Write out all of the data without omission, exactly as shown.

**** Recorded data ****

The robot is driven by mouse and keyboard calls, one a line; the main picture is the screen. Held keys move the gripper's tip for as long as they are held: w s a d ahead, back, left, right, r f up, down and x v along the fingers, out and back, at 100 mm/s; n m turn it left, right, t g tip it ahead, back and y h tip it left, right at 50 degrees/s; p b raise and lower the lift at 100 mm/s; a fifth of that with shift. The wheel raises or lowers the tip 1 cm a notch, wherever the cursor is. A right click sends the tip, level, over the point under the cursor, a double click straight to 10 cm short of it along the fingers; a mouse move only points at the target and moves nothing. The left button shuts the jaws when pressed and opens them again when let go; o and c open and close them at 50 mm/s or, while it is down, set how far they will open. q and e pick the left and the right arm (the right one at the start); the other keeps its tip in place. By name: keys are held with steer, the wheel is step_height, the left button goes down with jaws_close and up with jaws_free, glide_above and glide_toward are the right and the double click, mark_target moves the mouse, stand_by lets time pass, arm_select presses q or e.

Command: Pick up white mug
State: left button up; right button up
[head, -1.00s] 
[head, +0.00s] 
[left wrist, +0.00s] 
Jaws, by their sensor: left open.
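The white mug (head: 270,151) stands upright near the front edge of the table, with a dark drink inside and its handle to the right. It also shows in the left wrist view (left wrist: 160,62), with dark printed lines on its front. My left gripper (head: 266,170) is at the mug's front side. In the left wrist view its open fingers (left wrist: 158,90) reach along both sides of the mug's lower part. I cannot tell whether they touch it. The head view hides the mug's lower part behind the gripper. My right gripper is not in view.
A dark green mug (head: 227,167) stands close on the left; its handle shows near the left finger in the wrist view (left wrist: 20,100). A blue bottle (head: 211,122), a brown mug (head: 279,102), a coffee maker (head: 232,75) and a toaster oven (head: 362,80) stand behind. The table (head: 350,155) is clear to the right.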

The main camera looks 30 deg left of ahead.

****

:: Task output ::
The robot is driven by mouse and keyboard calls, one a line; the main picture is the screen. Held keys move the gripper's tip for as long as they are held: w s a d ahead, back, left, right, r f up, down and x v along the fingers, out and back, at 100 mm/s; n m turn it left, right, t g tip it ahead, back and y h tip it left, right at 50 degrees/s; p b raise and lower the lift at 100 mm/s; a fifth of that with shift. The wheel raises or lowers the tip 1 cm a notch, wherever the cursor is. A right click sends the tip, level, over the point under the cursor, a double click straight to 10 cm short of it along the fingers; a mouse move only points at the target and moves nothing. The left button shuts the jaws when pressed and opens them again when let go; o and c open and close them at 50 mm/s or, while it is down, set how far they will open. q and e pick the left and the right arm (the right one at the start); the other keeps its tip in place. By name: keys are held with steer, the wheel is step_height, the left button goes down with jaws_close and up with jaws_free, glide_above and glide_toward are the right and the double click, mark_target moves the mouse, stand_by lets time pass, arm_select presses q or e.

Command: Pick up white mug
State: left button up; right button up
[head, -1.00s] 
[head, +0.00s] 
[left wrist, +0.00s] 
Jaws, by their sensor: left open.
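The white mug (head: 270,151) stands upright near the front edge of the table, with a dark drink inside and its handle to the right. It also shows in the left wrist view (left wrist: 160,62), with dark printed lines on its front. My left gripper (head: 266,170) is at the mug's front side. In the left wrist view its open fingers (left wrist: 158,90) reach along both sides of the mug's lower part. I cannot tell whether they touch it. The head view hides the mug's lower part behind the gripper. My right gripper is not in view.
A dark green mug (head: 227,167) stands close on the left; its handle shows near the left finger in the wrist view (left wrist: 20,100). A blue bottle (head: 211,122), a brown mug (head: 279,102), a coffee maker (head: 232,75) and a toaster oven (head: 362,80) stand behind. The table (head: 350,155) is clear to the right.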

The main camera looks 30 deg left of ahead.

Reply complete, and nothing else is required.